● DIRECTIVE: Pictures are not part of the copy; repeat everything else in the records exactly.

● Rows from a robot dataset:
• • • •
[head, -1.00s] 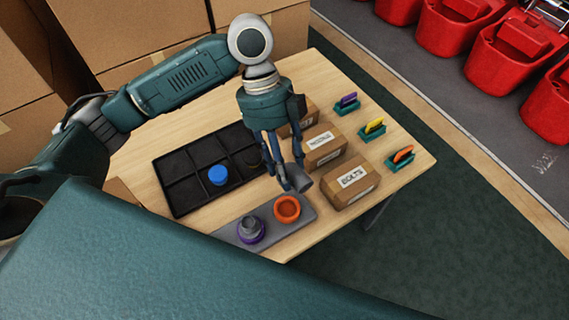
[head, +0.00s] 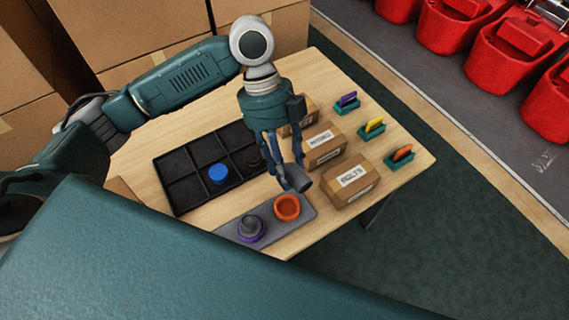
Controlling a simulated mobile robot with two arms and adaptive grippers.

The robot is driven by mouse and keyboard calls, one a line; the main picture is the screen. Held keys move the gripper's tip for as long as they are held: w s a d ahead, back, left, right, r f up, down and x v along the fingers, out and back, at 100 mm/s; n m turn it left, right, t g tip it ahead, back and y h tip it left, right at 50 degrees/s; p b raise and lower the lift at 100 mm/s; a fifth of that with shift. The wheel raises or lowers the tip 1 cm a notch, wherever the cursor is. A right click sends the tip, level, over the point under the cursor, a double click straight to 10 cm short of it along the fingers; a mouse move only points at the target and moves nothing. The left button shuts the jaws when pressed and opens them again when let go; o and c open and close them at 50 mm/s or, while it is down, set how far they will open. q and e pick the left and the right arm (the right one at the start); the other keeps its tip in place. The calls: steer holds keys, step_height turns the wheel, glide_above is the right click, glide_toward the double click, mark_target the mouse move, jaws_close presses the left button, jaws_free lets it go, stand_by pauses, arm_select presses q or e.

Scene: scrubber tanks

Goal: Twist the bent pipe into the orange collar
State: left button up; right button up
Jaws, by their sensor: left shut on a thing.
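The grey bent pipe (head: 298,179) is between the fingers of my left gripper (head: 286,182), which is shut on it. The gripper points down from above, and its fingers partly hide the pipe. The orange collar (head: 287,208) sits on a grey plate (head: 275,232) just in front of the pipe. The pipe appears apart from the collar, above and behind it in the picture. A purple collar (head: 250,229) with a grey part in it stands on the same plate to the left. My right gripper is not in view.
A black divided tray (head: 178,163) holds a blue cap (head: 218,174) and a dark round item. Cardboard boxes, one labelled BOLTS (head: 351,181), stand close right of the gripper. Small teal holders (head: 399,159) line the right edge. Red tubs (head: 518,55) stand beyond the table.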

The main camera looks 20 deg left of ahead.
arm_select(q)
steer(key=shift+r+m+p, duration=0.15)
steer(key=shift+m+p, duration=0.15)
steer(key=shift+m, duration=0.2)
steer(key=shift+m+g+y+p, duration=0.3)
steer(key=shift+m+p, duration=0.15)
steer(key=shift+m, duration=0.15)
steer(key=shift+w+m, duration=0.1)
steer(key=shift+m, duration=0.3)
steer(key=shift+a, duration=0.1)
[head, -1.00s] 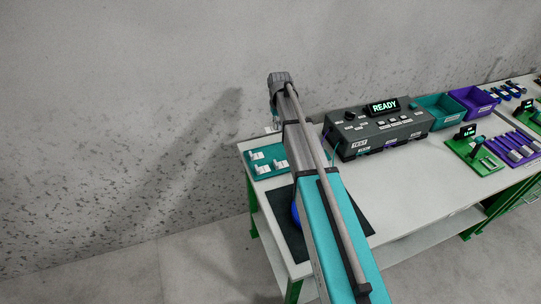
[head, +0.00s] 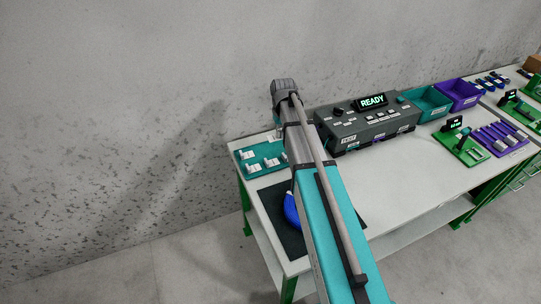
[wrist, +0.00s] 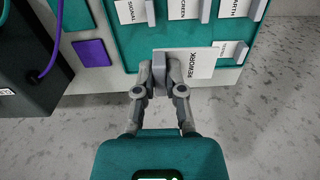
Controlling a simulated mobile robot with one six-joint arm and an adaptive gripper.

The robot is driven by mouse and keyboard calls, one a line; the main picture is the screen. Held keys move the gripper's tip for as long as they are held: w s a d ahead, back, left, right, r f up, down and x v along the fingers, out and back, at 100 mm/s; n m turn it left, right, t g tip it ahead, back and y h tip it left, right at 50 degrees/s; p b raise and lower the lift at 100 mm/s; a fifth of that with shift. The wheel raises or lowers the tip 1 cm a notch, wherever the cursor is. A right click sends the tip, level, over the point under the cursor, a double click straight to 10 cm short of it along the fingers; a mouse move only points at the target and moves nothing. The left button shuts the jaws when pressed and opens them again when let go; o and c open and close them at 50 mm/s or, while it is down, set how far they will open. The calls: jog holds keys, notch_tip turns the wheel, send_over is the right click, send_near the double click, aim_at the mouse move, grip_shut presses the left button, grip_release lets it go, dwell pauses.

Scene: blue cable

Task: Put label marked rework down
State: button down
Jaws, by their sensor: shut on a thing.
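The white label marked REWORK (wrist: 198,61) shows in the wrist view, its grey grip tab (wrist: 160,74) between the fingertips of my gripper (wrist: 160,80). My gripper is shut on that tab. The label is over the near edge of the teal label tray (wrist: 142,50), and I cannot tell whether it touches the tray. The tray also shows in the head view (head: 244,157), at the left end of the bench. In the head view my arm hides the gripper and the held label.
Other white labels, SIGNAL (wrist: 130,11) among them, sit in the tray. The grey test box (head: 345,133) reads READY. A blue cable (head: 291,208) lies on the dark mat (head: 270,201), partly behind my arm. Teal (head: 427,106) and purple bins stand farther right.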

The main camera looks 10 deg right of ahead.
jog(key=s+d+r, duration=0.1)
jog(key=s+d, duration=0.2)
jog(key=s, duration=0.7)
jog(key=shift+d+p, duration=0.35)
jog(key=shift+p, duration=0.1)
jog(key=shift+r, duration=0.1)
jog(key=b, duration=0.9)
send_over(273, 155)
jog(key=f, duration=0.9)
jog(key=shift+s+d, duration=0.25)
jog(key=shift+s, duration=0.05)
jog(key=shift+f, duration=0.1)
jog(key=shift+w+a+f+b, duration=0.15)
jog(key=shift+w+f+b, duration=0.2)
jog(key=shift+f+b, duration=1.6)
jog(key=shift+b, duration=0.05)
• • • •
● SOLUTION TO THIS TASK:
[head, -1.00s] 
[head, +0.00s] 
Controlling a simulated mobile robot with two arms and adaptive grippers.

The robot is driven by mouse and keyboard calls, one a line; the main picture is the screen. Held keys move the gripper's tip for as long as they are held: w s a d ahead, back, left, right, r f up, down and x v along the fingers, out and back, at 100 mm/s; n m turn it left, right, t g tip it ahead, back and y h tip it left, right at 50 degrees/s; p b raise and lower the lift at 100 mm/s; a fifth of that with shift. The wheel raises or lowers the tip 1 cm a notch, wherever the cursor is. A right click sends the tip, level, over the point under the cursor, a double click straight to 10 cm short of it along the fingers; a mouse move only points at the target and moves nothing. The left button shuts the jaws when pressed and opens them again when let go; o and c open and close them at 50 mm/s or, while it is down, set how far they will open. q and e pick the left and the right arm (the right one at the start); the other keeps its tip in place. The calls: steer holds keys, step_height turns the wheel, glide_above is the right click, glide_toward the double click, mark_target the mouse move, jaws_close presses the left button, jaws_free lets it go, stand_by pauses, arm_select presses q or e.

Scene: scrubber tanks

Goal: Twist the bent pipe into the orange collar
State: left button up; right button up
Jaws, by their sensor: left shut on a thing.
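The grey bent pipe (head: 298,179) is between the fingers of my left gripper (head: 286,182), which is shut on it. The gripper points down from above, and its fingers partly hide the pipe. The orange collar (head: 287,208) sits on a grey plate (head: 275,232) just in front of the pipe. The pipe appears apart from the collar, above and behind it in the picture. A purple collar (head: 250,229) with a grey part in it stands on the same plate to the left. My right gripper is not in view.
A black divided tray (head: 178,163) holds a blue cap (head: 218,174) and a dark round item. Cardboard boxes, one labelled BOLTS (head: 351,181), stand close right of the gripper. Small teal holders (head: 399,159) line the right edge. Red tubs (head: 518,55) stand beyond the table.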

The main camera looks 20 deg left of ahead.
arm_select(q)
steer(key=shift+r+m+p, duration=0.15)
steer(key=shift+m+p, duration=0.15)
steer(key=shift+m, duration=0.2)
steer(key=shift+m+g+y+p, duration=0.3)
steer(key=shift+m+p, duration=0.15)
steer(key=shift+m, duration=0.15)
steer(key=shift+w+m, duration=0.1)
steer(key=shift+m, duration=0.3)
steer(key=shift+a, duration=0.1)
[head, -1.00s] 
[head, +0.00s] 
[wrist, +0.00s] 
Controlling a simulated mobile robot with one six-joint arm and an adaptive gripper.

The robot is driven by mouse and keyboard calls, one a line; the main picture is the screen. Held keys move the gripper's tip for as long as they are held: w s a d ahead, back, left, right, r f up, down and x v along the fingers, out and back, at 100 mm/s; n m turn it left, right, t g tip it ahead, back and y h tip it left, right at 50 degrees/s; p b raise and lower the lift at 100 mm/s; a fifth of that with shift. The wheel raises or lowers the tip 1 cm a notch, wherever the cursor is. A right click sends the tip, level, over the point under the cursor, a double click straight to 10 cm short of it along the fingers; a mouse move only points at the target and moves nothing. The left button shuts the jaws when pressed and opens them again when let go; o and c open and close them at 50 mm/s or, while it is down, set how far they will open. The calls: jog holds keys, notch_tip turns the wheel, send_over is the right click, send_near the double click, aim_at the mouse move, grip_shut presses the left button, grip_release lets it go, dwell pauses.

Scene: blue cable

Task: Put label marked rework down
State: button down
Jaws, by their sensor: shut on a thing.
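The white label marked REWORK (wrist: 198,61) shows in the wrist view, its grey grip tab (wrist: 160,74) between the fingertips of my gripper (wrist: 160,80). My gripper is shut on that tab. The label is over the near edge of the teal label tray (wrist: 142,50), and I cannot tell whether it touches the tray. The tray also shows in the head view (head: 244,157), at the left end of the bench. In the head view my arm hides the gripper and the held label.
Other white labels, SIGNAL (wrist: 130,11) among them, sit in the tray. The grey test box (head: 345,133) reads READY. A blue cable (head: 291,208) lies on the dark mat (head: 270,201), partly behind my arm. Teal (head: 427,106) and purple bins stand farther right.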

The main camera looks 10 deg right of ahead.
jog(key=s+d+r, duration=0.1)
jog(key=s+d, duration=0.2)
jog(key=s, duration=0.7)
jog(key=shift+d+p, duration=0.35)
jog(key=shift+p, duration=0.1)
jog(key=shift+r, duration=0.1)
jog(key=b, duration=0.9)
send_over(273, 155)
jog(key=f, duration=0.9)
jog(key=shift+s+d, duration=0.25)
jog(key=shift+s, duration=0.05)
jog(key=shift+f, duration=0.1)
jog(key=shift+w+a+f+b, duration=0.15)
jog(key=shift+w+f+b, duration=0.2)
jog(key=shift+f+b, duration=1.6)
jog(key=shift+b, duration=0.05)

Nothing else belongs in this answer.